Does the application increase sales conversions? Technology generally improves efficiency, not effectiveness. At best, it may provide an incremental improvement to the sales win rate but by itself is not going to deliver much of an impact.

However, a sales best practice is to combine the technology with a sale methodology as that will deliver a significant uplift to sales conversions. Research published in the Sales Excellence Report shows that when application is integrated with a sale methodology sellers achieve an average 11% higher sales win rate.

Does using SFDC improve the company's brand. Not by itself. But brand research shows that B2B marketers that integrate brand management programs with their SFDC systems delivered 18% more leads to the sales force, 21% higher contribution to the sales pipeline, and 21% higher marketing ROI.

Does the system decrease customer churn? Not by itself. But you can apply the customer retention best practice that starts with a customer churn prediction model. Even better, you can advance from predicting to preventing customer churn by adapting the model to show not just who is at risk, but why those customers are churning and thereby surface the root causes so they can be proactively resolved to prevent churn.

These are only a few practical examples of how using best practices can drive important business outcomes and ROI.

A Second Bite of the Apple

The first step of implementing SFDC is the easy part. But getting CRM to run is not a business outcome. Just installing this technology isn't going to improve business outcomes any more than putting a new engine in your car will make you a better driver.
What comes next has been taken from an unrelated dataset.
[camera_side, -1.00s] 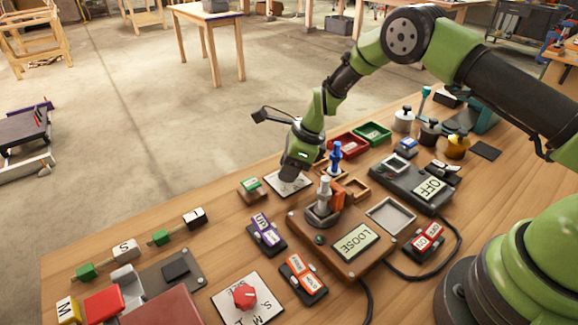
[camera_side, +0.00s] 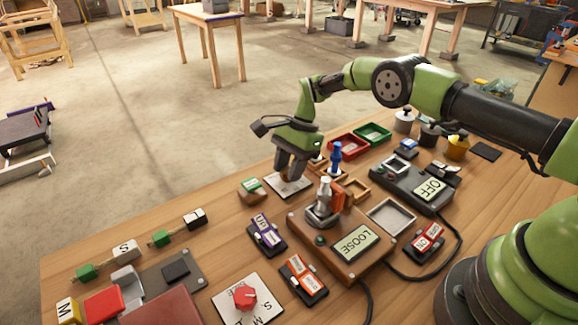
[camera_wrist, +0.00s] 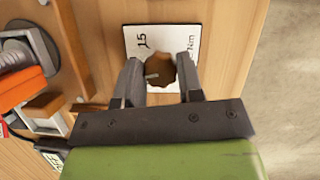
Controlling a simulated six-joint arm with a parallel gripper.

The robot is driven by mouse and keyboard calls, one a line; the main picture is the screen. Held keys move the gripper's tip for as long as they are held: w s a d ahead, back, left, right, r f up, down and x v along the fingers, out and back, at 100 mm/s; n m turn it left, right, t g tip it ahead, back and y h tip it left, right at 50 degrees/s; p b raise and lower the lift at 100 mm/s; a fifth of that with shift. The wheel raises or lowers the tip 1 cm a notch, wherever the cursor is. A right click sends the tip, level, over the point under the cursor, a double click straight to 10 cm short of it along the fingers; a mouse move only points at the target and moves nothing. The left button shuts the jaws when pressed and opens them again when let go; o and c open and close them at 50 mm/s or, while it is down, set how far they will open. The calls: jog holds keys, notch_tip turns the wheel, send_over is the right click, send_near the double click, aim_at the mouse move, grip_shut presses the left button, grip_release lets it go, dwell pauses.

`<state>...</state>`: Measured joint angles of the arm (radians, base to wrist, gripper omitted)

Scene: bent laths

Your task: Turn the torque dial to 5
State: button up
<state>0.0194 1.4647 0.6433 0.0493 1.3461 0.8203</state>
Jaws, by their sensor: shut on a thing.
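The torque dial is a brown knob (camera_wrist: 160,72) on a white plate (camera_wrist: 133,40). In the wrist view the plate shows "15" at its left and "Nm" at its right; other marks and the pointer's reading are hidden or too small to tell. In the side view the white plate (camera_side: 303,186) lies near the table's far left edge, with the knob mostly hidden by my gripper. My gripper (camera_wrist: 159,76) reaches down over the plate, its two fingers on either side of the knob and shut on it.
A small wooden block with a green top (camera_side: 250,188) stands left of the plate. The brown LOOSE console (camera_side: 325,243) with an upright grey fixture (camera_side: 324,200) stands close at the right. Red (camera_side: 347,146) and green (camera_side: 373,134) trays lie behind. The table edge is close by.

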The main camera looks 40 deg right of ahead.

Business value is enabled with technology, but the technology must be combined with improved processes to achieve improved business results. In the words of a CRM Benchmark Report survey participant, 'Naively believing technology by itself will improve business performance is a fools errand.'

Until you optimize the application to achieve business results such as acquiring more customers, increasing customer share or reducing customer churn, you just have a tool.